-------- DATA LINES

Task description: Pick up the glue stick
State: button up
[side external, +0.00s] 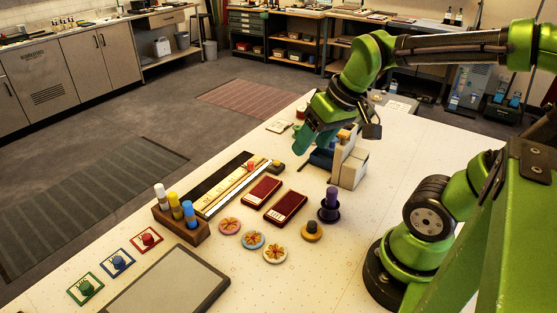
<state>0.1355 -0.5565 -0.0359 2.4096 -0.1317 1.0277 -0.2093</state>
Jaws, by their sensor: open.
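I cannot tell for sure which item is the glue stick. A wooden block (182,227) at the front left holds upright sticks: a white-topped stick (161,194), a yellow stick (175,207) and a blue-and-yellow stick (189,212). A purple cylinder (331,197) stands upright on a dark round base to the right of the red cases. My gripper (304,141) is open, with teal fingers, above the far part of the table. It is well apart from the block and from the purple cylinder. No object shows between its fingers.
Two dark red cases (262,190) lie mid-table beside a long black-and-cream tray (225,187). Several flower discs (253,240) and coloured square cards (118,263) lie nearer. A grey flat panel (170,285) is at the front. A white-and-blue stand (347,166) is beneath my arm. The right tabletop is clear.

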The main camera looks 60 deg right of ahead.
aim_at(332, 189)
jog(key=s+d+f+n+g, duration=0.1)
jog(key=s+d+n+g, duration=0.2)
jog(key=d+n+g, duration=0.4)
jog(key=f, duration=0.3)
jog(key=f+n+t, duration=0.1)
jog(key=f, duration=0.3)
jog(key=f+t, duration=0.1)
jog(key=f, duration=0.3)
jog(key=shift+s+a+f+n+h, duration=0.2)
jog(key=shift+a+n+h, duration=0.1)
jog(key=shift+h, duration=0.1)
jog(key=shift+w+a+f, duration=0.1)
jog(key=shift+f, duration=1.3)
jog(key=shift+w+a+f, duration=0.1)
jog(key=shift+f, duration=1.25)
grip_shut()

----------------

Nothing but the lines from the one with "Jaws, by their sensor: open." through the last line should be repeated, each exactly as it stands.

- _WORKED ANSWER_:
Jaws, by their sensor: open.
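I cannot tell for sure which item is the glue stick. A wooden block (182,227) at the front left holds upright sticks: a white-topped stick (161,194), a yellow stick (175,207) and a blue-and-yellow stick (189,212). A purple cylinder (331,197) stands upright on a dark round base to the right of the red cases. My gripper (304,141) is open, with teal fingers, above the far part of the table. It is well apart from the block and from the purple cylinder. No object shows between its fingers.
Two dark red cases (262,190) lie mid-table beside a long black-and-cream tray (225,187). Several flower discs (253,240) and coloured square cards (118,263) lie nearer. A grey flat panel (170,285) is at the front. A white-and-blue stand (347,166) is beneath my arm. The right tabletop is clear.

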The main camera looks 60 deg right of ahead.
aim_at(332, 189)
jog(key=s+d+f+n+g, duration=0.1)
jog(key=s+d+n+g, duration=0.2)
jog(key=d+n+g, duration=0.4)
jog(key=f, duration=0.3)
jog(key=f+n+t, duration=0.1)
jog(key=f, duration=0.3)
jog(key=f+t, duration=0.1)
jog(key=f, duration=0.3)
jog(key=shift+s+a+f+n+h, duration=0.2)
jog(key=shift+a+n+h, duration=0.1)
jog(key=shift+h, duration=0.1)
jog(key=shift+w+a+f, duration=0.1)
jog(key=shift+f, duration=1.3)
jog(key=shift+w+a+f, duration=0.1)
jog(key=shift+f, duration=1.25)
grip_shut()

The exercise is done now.